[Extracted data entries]
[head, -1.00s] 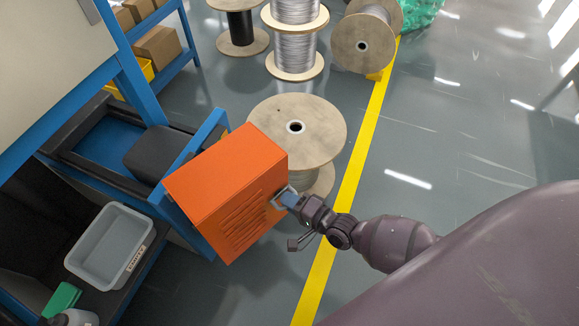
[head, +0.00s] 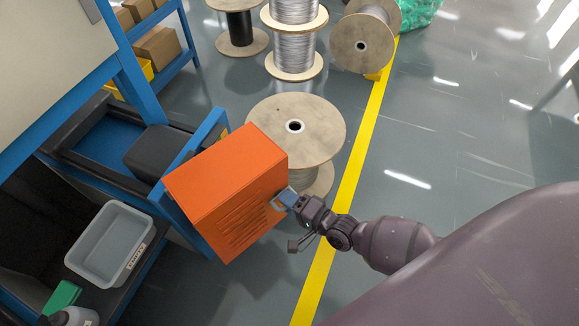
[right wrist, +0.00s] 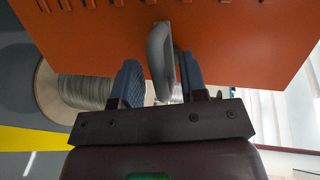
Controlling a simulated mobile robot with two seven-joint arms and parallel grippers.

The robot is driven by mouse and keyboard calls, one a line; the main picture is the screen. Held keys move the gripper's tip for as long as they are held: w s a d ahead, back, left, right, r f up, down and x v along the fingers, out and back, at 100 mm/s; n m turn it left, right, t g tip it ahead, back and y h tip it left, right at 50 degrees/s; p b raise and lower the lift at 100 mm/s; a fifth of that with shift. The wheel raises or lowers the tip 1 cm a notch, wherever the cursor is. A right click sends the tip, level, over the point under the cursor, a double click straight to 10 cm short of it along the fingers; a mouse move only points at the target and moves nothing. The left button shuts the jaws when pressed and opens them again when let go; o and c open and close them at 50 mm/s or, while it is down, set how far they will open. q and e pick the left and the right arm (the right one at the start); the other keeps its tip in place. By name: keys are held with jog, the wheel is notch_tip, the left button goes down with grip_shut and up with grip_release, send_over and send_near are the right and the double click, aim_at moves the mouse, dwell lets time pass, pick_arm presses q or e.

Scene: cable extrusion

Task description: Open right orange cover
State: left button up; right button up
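The orange cover (head: 225,180) is a box with slotted vents on its front face, set against a blue frame at the left-centre of the head view. The right wrist view shows its orange face (right wrist: 255,45) from close by. A grey handle (right wrist: 161,60) stands out from this face. My right gripper (head: 284,198) is at the handle, by the right side of the cover. In the wrist view, its two fingers (right wrist: 162,80) stand on either side of the handle, with narrow gaps visible, so it looks open around it. My left gripper is not in view.
A wooden spool (head: 320,115) stands close behind the cover. More spools (head: 362,45) stand further back. A grey bin (head: 110,240) sits on the bench at the left. The floor right of the yellow line (head: 350,190) is clear.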

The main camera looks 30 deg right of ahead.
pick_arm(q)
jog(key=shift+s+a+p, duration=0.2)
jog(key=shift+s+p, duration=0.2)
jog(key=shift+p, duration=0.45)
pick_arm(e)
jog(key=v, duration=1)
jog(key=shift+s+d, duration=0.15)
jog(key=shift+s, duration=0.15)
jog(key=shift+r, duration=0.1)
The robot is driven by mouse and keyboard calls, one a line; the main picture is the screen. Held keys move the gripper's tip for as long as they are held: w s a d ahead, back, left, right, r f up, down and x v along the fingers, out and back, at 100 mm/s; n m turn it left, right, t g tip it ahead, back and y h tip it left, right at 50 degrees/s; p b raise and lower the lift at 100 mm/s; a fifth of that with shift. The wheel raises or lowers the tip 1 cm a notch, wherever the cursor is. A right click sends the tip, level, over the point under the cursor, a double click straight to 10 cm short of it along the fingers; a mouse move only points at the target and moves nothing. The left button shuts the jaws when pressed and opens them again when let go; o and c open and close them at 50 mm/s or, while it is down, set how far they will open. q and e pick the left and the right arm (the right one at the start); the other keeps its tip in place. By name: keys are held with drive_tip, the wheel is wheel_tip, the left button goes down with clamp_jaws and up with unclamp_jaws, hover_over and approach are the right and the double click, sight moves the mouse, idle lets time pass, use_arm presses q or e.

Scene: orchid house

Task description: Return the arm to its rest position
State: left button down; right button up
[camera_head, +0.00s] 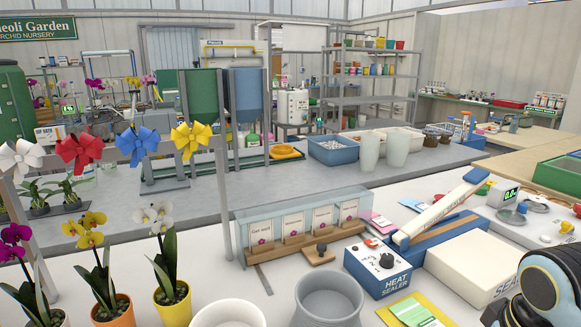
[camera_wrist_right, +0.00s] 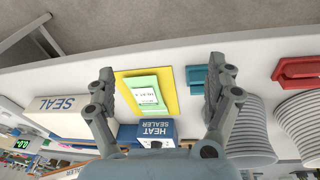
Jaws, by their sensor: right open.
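My right gripper (camera_wrist_right: 160,68) shows in the right wrist view, its two fingers spread wide with nothing held between them. Beyond the gap, a yellow sheet with a green card (camera_wrist_right: 148,92) lies on the white bench. The same card shows in the head view (camera_head: 413,312). A dark rounded link of my right arm fills the lower right corner of the head view; the right gripper itself is not seen there. My left arm and gripper are in neither view.
The blue heat sealer (camera_head: 377,268) and a white box (camera_head: 470,262) stand on the bench. Grey round pots (camera_head: 329,298) are at the front. Potted orchids (camera_head: 108,285) stand at left, below a rail of coloured bows (camera_head: 137,145). A red tray (camera_wrist_right: 297,71) lies at right in the wrist view.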

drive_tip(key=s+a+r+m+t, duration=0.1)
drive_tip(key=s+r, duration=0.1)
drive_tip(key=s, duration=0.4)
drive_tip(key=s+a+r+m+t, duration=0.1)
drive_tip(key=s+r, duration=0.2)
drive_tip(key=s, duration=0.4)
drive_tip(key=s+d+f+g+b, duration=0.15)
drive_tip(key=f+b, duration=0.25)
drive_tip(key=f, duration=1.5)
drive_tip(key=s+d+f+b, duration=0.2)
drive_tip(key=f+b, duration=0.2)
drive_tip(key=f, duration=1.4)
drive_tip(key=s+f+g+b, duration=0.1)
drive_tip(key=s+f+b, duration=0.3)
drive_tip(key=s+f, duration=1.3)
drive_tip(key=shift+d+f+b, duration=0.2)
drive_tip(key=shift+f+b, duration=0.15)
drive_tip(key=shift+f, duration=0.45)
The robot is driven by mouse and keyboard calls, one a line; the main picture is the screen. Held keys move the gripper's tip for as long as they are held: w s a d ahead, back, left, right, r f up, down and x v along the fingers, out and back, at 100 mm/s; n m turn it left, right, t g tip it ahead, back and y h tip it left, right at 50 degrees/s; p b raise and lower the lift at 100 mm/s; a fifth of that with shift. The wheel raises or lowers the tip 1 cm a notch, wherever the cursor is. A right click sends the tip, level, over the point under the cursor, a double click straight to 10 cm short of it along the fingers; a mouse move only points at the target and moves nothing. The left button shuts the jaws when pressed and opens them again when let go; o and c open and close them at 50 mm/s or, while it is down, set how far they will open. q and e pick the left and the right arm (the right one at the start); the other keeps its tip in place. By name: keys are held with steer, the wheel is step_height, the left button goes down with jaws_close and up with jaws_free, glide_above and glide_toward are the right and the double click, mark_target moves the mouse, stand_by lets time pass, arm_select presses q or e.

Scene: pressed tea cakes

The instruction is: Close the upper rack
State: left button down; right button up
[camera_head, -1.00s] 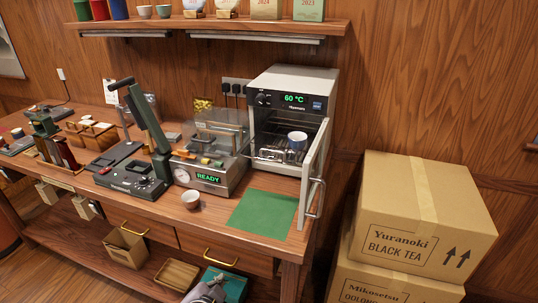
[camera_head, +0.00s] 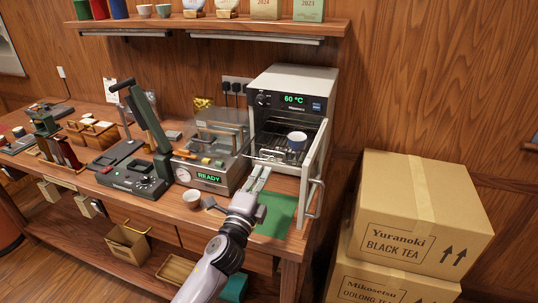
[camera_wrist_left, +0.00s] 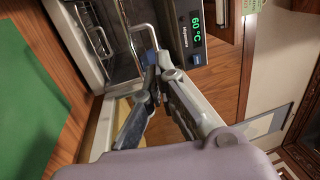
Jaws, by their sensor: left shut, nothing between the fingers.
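The white oven (camera_head: 298,82) stands at the right end of the counter, and its display reads 60 °C. Its door (camera_head: 316,165) is swung open to the right. A white cup (camera_head: 297,142) stands on a wire rack (camera_head: 272,154) at the opening. How far each rack sticks out is hard to tell. My left gripper (camera_head: 264,169) is shut and empty, just in front of the oven's lower front and above the green mat. In the left wrist view, the fingertips (camera_wrist_left: 153,76) are close together beside a pale curved bar (camera_wrist_left: 142,42); contact is unclear. My right gripper is not in view.
A machine reading READY (camera_head: 207,177) stands left of the oven. A small cup (camera_head: 192,199) stands before it. The green mat (camera_head: 277,218) lies below my gripper. Stacked cartons (camera_head: 420,207) stand right of the counter, and a wall shelf (camera_head: 215,25) hangs above.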

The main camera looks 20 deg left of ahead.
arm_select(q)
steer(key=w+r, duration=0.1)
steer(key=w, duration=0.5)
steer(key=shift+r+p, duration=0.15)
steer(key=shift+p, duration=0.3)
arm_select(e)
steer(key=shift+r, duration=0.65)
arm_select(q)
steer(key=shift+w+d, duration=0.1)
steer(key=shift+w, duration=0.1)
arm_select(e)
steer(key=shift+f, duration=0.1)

§ **YOUR GOAL**: Identify all lines in the records above with the word "Scene".

§ **ANSWER TO THE EXERCISE**:
Scene: cable extrusion
Scene: orchid house
Scene: pressed tea cakes

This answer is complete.